The activities for Try-It Tuesday are to help with being mindful of your surroundings, your body, and your feelings. What is going-on right at that moment? What can I do about it? Being mindful is about using our focus to help calm ourselves and moving forward with our day.
Tuesday, June 2nd: Tense and Release
When our emotions are in a heightened state our whole body can feel it. Helping to relax the body can also help to relax the mind. Tensing and releasing muscles is one more method to help us become more aware and mindful of ourselves, our bodies. As you tighten or squeeze each set of muscles, try to concentrate all of your intense feelings in that area. As you slowly release the muscles, also blow out your breath like you are blowing away pieces of what is weighing on your mind, in your thoughts.
* Find a comfortable spot to sit or lay down (this can be done when all alone or surrounded by people, you may even be at school or work)
* Start with your feet - squeeze the muscles in your feet for 5 seconds and then slowly relax, then repeat (try wiggling your toes as you release your muscles and your breath)
* Move to your calves - squeeze the muscles for 5 seconds and slowly release, then repeat
* Next are your thighs - squeeze the muscles in your thights for 5 seconds and then slowly release, then repeat
* Move on to your hips and buttocks - squeeze your muscles for 5 seconds and slowly release, then repeat (it may help to straighten your legs to help squeeze these muscles)

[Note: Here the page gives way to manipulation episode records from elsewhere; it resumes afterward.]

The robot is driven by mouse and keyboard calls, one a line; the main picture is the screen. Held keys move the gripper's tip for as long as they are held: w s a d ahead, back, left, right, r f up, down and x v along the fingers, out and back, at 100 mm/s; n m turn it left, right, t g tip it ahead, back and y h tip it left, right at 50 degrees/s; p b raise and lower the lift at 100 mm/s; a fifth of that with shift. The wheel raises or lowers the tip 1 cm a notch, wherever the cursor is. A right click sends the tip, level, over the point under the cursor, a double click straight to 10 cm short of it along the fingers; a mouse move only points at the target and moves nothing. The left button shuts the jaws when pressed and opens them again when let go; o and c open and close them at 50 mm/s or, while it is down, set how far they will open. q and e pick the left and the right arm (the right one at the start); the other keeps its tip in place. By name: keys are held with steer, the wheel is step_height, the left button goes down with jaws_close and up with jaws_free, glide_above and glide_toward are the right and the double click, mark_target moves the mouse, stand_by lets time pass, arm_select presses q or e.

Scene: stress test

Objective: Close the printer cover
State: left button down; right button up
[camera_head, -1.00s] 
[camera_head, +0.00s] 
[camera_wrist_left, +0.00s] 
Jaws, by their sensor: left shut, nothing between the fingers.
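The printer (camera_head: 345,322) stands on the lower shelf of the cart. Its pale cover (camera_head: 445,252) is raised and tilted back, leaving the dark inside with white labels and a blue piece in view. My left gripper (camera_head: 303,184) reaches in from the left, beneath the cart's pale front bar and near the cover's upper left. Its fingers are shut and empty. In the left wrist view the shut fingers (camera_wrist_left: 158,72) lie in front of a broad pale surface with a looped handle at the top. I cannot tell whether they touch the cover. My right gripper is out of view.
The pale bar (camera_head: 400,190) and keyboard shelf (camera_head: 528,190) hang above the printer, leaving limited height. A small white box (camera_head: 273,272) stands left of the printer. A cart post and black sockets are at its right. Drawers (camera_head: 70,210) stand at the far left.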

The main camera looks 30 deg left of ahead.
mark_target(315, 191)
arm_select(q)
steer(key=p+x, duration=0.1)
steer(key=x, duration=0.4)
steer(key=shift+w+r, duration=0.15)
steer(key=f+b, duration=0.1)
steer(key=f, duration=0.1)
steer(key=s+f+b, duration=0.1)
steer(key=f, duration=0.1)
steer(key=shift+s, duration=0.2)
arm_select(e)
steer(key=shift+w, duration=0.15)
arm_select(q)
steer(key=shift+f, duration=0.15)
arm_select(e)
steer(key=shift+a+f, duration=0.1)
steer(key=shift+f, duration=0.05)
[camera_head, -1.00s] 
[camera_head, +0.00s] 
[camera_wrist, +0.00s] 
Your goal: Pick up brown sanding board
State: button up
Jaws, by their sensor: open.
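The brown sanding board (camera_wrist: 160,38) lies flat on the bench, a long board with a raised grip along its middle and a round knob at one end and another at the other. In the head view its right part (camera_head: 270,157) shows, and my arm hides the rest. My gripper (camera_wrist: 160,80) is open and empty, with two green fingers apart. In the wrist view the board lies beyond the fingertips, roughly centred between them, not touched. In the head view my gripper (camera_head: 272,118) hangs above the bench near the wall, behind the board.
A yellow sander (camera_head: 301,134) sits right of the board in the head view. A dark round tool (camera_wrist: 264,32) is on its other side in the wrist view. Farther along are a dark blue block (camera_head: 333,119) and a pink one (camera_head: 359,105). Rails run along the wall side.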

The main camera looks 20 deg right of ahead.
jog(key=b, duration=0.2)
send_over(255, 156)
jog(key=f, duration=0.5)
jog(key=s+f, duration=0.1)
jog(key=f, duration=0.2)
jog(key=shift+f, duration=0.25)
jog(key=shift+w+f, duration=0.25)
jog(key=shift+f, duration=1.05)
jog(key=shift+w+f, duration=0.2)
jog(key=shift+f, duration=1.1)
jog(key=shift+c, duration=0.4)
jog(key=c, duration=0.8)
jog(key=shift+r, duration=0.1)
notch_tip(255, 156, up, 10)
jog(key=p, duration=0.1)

* Focus next on your abdomin and chest - squeeze all of these muscles for 5 seconds and then slowly release, then repeat (make sure to focus on blowing out your breath as you release your muscles here)
* Pay attention next to your hands and arms - make your hands into fists and draw your arms close to your body as you squeeze your fists and arms for 5 seconds and slowly release, letting your arms and fingers dangle by your sides, then repeat
* Almost there, focus now on your shoulders - raise your shoulders and squeeze those muscles for 5 seconds and then slowly release, lowering your shoulders and rolling them backward and forwards a couple times, then repeat
* Finally, move to your face - scrunch your face muscles, squeezing for 5 seconds and slowly release, blink your eyes a few times and stretch open and close your mouth, then repeat (You can repeat the whole thing in reverse to help further relieve tension and stress.)
* When you have worked through your whole body, take a slow deep breath in to the count of 5 and slowly blow out to the count of 5
- Adapted from Big Life Journal
Tense and release of muscles can be used in most places. You do not have to be alone and in your bed. The idea is to take a moment to focus on yourself to help relieve intense feelings and thoughts, helping produce a calmer state to gather ideas and create a more positive outcome. We may not have control over what is happening around us, but we do have control over how we respond to it.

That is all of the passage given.